You see, this is the hard work of living into our own goodness and holiness. First, you must convince yourself that you are good, you are God’s image walking upon this earth. Second, as you reclaim your inherent goodness and live into it, not only do you see the goodness in all things around you, you see the harsh reality of people and places where goodness has been crushed and beaten down. You come face-to-face with the horrible reality that too many people, too many parts of creation, have had their goodness stomped down until it is so hard to see. So many people living in poverty and homelessness and treated as ‘less than’ those with more resources.

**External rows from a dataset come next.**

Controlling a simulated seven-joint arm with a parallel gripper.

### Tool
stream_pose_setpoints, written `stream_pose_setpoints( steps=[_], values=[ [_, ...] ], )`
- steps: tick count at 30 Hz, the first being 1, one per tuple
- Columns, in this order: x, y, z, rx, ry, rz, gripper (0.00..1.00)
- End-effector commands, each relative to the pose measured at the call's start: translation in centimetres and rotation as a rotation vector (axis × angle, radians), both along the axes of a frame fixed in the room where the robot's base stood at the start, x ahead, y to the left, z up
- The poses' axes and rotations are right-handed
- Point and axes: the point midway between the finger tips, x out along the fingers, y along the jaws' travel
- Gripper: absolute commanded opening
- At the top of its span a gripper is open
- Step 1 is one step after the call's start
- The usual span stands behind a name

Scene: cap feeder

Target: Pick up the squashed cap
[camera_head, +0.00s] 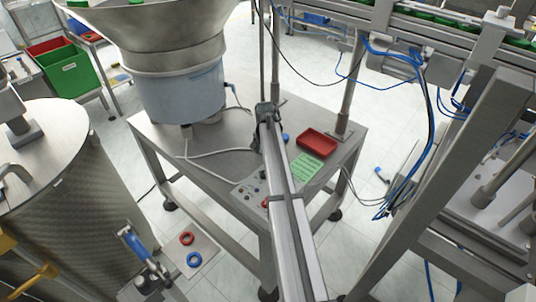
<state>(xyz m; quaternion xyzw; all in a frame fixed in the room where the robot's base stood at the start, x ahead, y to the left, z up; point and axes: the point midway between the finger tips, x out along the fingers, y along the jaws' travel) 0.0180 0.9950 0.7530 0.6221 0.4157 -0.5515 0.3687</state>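I cannot clearly make out the squashed cap. A small blue piece (286,137) on the steel table (222,158) may be a cap. It lies just right of the long pale rail (285,215) and left of a red tray, and it is too small to tell its shape. I can make out no gripper fingers in this view, so I cannot tell where my gripper is relative to it.
A red tray (318,143) and a green sheet (308,167) lie on the table's right half. The bowl feeder (180,85) stands on its left. A conveyor frame (445,125) rises at right. Red (187,238) and blue (194,260) rings lie lower left.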

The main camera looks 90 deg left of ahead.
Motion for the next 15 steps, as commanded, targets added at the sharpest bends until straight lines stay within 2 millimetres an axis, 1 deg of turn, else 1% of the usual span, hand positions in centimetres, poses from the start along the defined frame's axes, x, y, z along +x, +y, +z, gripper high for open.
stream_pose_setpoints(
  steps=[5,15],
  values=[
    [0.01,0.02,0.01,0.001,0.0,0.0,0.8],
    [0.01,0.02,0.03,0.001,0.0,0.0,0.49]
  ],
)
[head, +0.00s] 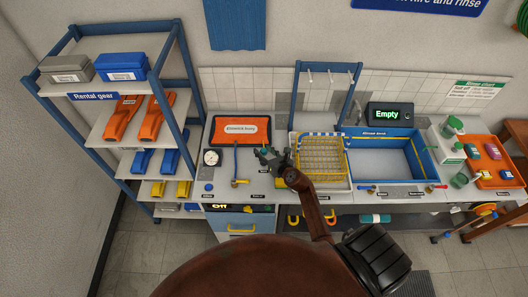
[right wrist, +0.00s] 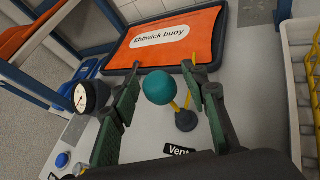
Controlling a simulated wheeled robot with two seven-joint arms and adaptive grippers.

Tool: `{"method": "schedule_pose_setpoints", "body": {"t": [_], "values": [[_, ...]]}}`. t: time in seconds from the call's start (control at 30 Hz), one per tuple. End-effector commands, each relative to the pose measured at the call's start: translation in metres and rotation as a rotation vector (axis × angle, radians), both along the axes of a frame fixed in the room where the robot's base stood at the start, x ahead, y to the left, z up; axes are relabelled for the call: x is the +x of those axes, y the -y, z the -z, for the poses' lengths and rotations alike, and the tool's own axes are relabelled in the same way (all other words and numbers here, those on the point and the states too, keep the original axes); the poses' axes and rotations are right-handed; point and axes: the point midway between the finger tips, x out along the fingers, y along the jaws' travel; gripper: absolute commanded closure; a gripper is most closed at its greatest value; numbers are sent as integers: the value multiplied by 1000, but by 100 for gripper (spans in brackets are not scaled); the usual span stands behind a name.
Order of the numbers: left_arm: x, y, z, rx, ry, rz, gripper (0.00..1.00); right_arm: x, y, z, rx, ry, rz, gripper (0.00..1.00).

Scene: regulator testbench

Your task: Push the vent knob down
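The vent knob (right wrist: 158,87) is a teal ball in the right wrist view, above the bench near a black "Vent" label (right wrist: 180,151). My right gripper (right wrist: 157,78) is open, with its two green-padded fingers on either side of the ball. I cannot tell whether either finger touches it. In the head view my right gripper (head: 268,157) is over the bench in front of the orange buoy panel and covers the knob. My left gripper is not in view.
The orange buoy panel (head: 241,129) lies behind the gripper. A round gauge (head: 211,157) and a blue button (head: 208,187) are to the left. A yellow wire basket (head: 322,155) and a blue rinse tank (head: 382,162) are to the right.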

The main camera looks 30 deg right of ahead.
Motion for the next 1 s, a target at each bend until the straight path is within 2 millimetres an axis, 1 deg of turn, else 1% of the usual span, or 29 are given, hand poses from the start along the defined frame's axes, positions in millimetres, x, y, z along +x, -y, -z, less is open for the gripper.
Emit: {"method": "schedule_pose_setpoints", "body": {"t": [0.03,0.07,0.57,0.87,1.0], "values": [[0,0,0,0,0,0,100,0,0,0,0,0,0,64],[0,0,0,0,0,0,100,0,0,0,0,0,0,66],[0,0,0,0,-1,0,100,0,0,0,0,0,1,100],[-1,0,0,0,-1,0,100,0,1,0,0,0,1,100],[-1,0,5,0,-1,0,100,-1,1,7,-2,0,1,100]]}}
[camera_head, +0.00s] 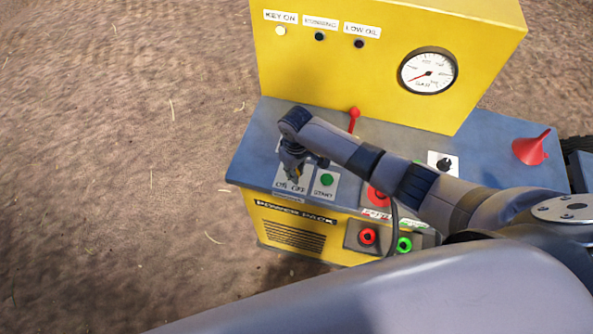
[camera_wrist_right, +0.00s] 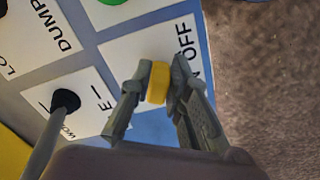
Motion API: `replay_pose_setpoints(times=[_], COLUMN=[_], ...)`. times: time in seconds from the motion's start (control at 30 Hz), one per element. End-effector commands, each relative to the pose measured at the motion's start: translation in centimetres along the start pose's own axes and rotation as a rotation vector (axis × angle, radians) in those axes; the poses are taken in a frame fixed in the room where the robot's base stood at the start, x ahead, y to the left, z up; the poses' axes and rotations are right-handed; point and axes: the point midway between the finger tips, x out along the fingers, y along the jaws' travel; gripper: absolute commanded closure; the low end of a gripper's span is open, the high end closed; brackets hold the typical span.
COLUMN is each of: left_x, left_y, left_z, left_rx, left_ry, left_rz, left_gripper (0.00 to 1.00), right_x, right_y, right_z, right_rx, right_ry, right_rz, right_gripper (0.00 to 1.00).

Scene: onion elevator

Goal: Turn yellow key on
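The yellow key (camera_wrist_right: 157,82) is on a white label plate whose letters "OFF" show, in the right wrist view. My right gripper (camera_wrist_right: 160,76) has one finger on each side of the key, with no clear gap, and looks shut on it. In the head view my right gripper (camera_head: 292,176) points down at the ON/OFF plate (camera_head: 299,188) on the blue panel's left front corner, and it hides the key there. The KEY ON lamp (camera_head: 281,31) looks white, while the two lamps beside it look dark. My left gripper is not in view.
A green START button (camera_head: 327,180) is just right of the ON/OFF plate. A red lever (camera_head: 354,119) stands behind my right arm. A gauge (camera_head: 428,71) is on the yellow back panel. A red funnel (camera_head: 530,149) stands at the right. Bare ground is on the left.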

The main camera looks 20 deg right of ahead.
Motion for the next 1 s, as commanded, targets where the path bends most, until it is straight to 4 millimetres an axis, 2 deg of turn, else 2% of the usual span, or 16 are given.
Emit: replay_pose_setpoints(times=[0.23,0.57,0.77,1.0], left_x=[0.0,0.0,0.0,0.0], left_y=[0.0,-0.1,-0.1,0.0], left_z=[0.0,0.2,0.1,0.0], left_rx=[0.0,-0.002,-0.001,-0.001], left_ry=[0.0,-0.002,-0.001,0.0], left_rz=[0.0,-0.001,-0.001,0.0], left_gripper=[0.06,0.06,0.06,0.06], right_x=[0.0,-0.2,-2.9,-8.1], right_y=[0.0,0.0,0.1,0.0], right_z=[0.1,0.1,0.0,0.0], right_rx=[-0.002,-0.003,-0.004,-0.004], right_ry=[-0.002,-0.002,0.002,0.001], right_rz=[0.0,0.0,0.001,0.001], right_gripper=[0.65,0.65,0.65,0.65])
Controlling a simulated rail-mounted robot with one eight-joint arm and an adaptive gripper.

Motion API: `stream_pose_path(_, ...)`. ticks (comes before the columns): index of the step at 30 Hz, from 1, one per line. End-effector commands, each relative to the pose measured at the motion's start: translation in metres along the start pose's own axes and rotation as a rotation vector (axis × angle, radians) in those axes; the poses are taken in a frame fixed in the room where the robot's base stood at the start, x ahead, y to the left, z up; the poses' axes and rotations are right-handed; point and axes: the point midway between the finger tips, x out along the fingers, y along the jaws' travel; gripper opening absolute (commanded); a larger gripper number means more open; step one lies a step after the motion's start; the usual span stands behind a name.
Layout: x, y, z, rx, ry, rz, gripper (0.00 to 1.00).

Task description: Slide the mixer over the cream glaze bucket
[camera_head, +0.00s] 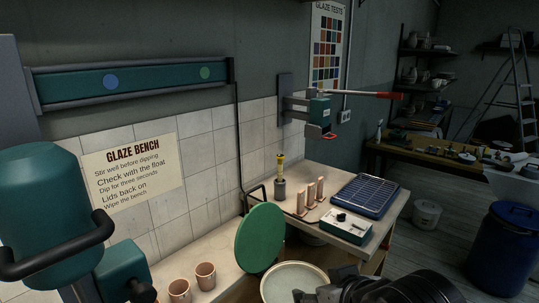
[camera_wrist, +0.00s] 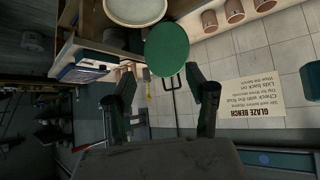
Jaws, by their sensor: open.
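The teal mixer (camera_head: 40,195) hangs at the left of the head view, with a black bar handle (camera_head: 62,252) across its front. Above it a teal wall rail (camera_head: 140,78) carries a blue dot and a green dot. A round bucket (camera_head: 293,284) with pale cream contents stands at the bottom centre, well to the right of the mixer, partly hidden by my arm. It also shows at the top of the wrist view (camera_wrist: 135,10). My gripper (camera_wrist: 162,75) is open, with nothing between its fingers.
A green round lid (camera_head: 260,238) leans beside the bucket.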

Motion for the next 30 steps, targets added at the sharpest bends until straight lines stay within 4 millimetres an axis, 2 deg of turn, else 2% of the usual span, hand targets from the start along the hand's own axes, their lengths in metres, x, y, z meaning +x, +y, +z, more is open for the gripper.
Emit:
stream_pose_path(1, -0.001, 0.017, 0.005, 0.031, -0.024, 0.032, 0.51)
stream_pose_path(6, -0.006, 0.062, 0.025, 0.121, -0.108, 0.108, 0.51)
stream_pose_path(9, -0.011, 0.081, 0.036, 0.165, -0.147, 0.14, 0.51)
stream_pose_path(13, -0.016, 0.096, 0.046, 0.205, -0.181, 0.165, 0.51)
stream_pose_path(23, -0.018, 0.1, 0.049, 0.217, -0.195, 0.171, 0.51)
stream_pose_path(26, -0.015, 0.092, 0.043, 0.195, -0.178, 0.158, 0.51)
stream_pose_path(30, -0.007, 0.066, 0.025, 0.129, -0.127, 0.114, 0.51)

So many people shoved into overcrowded prisons and sentences as not good, not worthy. So many individuals wanting to love the person they love, wanting the live the gender identity that they know is the goodness of who they are, and told they are they are the opposite of good, told they are bad. So many families and children, running from violence and hardship, seeking a sanctuary where they can live into their own goodness, and ripped from one another, treated as ‘not good.’

Living into our own goodness and holiness opens us to not only see the goodness around us, but to see the glaring examples of the crushing of goodness, and to have the Spirit of Compassion rise up within us and call us to action! Embracing the wonder of Creation and the tov-ness of it all opens us to the call of justice-to restore the goodness of the other and of creation. As we move through these first Sundays together, we will move further and further into the goodness of our identity and into the call of justice. We will move further into the Spirit of Compassion that lives within goodness. We will embrace our call to act.

You are TOV! We are TOV! We are so good! We can do this! Amen!